__Records to process__.

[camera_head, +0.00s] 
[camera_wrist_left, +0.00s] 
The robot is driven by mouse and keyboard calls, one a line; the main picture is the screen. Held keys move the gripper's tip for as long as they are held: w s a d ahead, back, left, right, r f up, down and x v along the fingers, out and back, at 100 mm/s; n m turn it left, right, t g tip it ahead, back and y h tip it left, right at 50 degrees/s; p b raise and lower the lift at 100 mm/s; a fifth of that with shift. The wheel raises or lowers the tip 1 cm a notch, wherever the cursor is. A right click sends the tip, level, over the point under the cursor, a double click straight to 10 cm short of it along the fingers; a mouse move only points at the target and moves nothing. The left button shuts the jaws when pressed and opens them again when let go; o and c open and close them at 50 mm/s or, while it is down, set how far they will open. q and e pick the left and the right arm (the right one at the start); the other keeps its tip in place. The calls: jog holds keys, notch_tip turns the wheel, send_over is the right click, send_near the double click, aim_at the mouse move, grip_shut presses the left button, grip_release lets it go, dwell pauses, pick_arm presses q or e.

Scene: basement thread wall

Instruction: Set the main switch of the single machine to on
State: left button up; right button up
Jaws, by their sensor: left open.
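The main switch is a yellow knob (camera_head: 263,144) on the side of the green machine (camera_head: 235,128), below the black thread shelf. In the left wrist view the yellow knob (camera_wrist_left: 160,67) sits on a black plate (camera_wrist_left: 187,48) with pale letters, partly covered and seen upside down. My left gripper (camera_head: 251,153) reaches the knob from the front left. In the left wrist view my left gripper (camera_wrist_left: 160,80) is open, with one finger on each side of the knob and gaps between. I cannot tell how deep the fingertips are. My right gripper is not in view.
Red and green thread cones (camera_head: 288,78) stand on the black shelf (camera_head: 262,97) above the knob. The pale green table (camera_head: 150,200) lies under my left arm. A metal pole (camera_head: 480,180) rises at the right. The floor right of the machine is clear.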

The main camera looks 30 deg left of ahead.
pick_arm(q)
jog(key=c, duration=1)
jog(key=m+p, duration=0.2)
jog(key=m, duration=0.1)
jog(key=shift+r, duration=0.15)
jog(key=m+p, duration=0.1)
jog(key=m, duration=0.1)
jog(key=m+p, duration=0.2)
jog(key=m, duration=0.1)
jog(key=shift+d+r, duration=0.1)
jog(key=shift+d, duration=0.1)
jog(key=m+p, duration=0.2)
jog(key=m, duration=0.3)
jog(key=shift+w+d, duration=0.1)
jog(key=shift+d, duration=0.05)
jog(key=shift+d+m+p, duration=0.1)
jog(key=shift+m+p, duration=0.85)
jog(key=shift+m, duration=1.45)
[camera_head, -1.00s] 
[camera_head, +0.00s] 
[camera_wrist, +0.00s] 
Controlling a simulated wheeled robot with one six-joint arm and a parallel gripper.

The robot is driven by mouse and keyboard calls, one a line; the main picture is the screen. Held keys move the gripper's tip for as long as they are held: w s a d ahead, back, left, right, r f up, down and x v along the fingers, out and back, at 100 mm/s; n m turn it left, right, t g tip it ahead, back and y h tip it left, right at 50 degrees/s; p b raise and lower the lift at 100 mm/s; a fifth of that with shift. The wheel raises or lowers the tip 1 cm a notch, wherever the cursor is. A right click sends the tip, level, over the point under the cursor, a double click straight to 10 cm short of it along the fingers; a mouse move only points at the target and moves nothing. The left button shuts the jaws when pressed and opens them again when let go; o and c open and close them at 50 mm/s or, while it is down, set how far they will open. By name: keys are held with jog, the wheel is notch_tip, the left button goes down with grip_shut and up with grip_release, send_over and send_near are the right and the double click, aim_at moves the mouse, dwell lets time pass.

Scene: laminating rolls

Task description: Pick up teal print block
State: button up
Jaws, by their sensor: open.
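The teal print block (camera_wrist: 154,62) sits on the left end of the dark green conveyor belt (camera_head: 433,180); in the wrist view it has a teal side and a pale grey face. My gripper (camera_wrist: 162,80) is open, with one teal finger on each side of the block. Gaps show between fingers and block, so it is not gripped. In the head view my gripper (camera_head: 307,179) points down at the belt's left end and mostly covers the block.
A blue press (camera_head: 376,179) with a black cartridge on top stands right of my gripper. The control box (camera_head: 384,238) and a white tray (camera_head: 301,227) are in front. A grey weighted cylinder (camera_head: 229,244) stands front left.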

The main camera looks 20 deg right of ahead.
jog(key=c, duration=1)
* * *
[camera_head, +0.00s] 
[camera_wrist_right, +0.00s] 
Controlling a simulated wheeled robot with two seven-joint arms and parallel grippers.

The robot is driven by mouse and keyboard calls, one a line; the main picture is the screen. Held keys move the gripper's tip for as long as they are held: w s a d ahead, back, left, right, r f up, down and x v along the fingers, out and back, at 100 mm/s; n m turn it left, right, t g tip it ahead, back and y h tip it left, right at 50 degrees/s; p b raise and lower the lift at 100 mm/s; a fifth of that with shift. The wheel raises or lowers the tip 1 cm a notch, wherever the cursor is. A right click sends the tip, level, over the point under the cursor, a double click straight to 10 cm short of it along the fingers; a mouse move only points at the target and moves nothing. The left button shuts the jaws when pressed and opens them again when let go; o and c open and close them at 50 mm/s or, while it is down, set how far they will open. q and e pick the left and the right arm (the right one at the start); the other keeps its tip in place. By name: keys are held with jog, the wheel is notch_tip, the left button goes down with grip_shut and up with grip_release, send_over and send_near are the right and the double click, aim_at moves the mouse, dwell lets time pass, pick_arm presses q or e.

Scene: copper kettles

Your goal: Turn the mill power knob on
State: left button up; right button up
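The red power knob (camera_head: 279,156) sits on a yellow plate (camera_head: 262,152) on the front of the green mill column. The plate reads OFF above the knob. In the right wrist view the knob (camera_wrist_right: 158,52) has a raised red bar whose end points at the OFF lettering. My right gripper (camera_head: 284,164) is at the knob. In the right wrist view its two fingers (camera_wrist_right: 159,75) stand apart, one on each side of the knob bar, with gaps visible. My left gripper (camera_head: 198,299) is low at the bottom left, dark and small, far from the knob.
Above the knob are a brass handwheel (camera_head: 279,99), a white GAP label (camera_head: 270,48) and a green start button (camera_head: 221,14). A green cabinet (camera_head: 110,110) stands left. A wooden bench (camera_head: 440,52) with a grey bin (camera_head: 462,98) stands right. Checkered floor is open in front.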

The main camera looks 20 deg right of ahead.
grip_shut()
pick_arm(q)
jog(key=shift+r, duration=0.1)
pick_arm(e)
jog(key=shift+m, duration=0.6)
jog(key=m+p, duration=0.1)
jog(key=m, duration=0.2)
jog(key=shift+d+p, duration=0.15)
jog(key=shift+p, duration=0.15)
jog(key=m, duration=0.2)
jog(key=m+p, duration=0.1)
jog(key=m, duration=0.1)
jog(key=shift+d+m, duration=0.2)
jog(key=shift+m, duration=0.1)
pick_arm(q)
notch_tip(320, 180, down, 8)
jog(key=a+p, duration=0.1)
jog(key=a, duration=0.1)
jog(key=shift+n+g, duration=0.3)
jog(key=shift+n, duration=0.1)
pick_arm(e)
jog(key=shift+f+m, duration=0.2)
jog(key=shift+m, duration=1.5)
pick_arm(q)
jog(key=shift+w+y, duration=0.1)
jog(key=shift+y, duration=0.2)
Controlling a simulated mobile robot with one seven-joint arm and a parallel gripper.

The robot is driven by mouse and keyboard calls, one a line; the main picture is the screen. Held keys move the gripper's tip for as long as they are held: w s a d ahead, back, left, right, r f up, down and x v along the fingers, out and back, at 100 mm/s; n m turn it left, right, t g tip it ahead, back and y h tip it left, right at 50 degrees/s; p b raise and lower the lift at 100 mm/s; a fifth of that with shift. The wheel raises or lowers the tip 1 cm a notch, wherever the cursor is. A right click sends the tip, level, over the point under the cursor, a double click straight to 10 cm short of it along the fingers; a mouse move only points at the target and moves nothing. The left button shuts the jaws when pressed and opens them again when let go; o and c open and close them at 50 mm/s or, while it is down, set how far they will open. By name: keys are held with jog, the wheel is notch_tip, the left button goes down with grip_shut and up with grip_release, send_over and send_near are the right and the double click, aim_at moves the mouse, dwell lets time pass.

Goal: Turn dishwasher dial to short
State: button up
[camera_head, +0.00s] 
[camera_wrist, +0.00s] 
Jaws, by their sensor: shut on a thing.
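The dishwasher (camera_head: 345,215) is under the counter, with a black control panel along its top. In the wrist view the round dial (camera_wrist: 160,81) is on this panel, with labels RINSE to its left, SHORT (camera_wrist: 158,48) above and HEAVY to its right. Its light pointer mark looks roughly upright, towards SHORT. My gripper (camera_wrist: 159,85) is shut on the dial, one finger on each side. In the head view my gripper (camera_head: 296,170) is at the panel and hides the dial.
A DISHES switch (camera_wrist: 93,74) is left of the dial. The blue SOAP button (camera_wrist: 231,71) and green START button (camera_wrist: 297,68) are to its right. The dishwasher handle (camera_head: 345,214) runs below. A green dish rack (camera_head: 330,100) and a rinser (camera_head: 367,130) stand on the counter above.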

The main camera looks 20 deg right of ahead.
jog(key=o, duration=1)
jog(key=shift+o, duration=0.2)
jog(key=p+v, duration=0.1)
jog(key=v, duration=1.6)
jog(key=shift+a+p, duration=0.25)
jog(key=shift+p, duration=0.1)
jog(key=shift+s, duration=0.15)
* * *
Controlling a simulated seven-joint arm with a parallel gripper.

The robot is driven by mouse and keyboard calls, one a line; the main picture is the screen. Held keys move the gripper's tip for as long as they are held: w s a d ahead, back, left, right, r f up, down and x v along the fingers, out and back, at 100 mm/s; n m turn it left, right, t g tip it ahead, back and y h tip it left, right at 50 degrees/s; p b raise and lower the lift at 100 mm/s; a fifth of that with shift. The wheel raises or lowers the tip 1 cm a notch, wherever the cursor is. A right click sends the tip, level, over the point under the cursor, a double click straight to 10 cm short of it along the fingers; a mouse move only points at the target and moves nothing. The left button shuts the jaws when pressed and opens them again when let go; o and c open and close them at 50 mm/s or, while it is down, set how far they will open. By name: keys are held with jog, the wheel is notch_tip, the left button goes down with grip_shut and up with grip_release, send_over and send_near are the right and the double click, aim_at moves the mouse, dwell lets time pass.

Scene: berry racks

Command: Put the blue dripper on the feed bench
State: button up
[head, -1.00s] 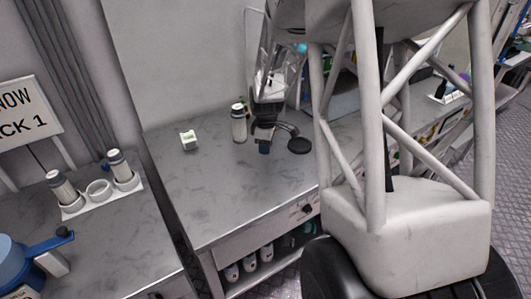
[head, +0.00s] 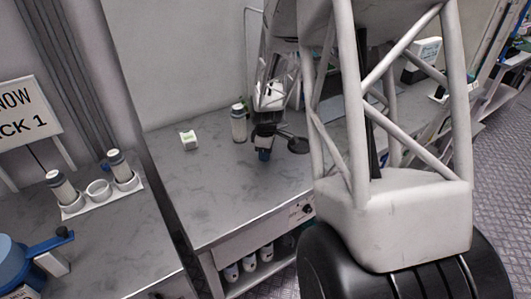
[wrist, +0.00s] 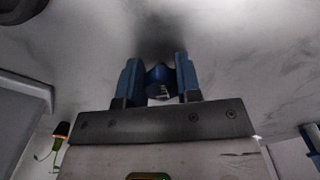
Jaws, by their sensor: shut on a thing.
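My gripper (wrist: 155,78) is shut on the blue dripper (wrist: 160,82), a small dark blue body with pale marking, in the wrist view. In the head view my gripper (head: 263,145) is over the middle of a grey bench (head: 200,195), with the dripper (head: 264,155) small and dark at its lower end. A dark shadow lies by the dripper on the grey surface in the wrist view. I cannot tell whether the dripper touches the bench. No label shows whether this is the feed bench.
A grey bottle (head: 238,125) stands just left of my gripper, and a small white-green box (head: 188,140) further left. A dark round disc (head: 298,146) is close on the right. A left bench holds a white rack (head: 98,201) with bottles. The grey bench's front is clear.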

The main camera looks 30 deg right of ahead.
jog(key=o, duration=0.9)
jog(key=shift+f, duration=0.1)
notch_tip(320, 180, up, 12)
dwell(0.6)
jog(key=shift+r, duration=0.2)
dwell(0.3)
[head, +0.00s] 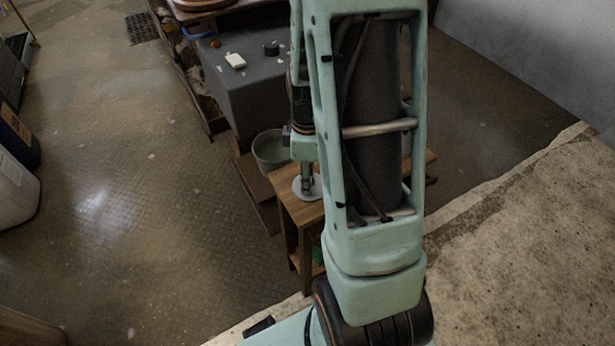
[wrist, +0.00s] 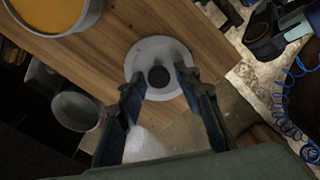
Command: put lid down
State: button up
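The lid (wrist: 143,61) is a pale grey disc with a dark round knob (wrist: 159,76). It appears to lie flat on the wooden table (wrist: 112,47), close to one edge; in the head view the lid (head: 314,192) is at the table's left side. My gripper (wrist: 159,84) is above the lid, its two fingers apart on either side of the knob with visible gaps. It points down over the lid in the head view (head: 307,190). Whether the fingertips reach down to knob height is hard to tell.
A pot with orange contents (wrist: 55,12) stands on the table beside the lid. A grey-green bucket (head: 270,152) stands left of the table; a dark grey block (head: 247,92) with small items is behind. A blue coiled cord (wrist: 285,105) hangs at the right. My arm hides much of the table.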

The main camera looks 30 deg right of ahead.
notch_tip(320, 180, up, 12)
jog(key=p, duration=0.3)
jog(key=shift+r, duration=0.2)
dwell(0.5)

__The problem__. Both the line with "[camera_wrist_right, +0.00s]" and the line with "Controlling a simulated wheeled robot with two" belong in the answer; write them out exactly, with every line between.

__The result__.
[camera_wrist_right, +0.00s] 
Controlling a simulated wheeled robot with two seven-joint arms and parallel grippers.

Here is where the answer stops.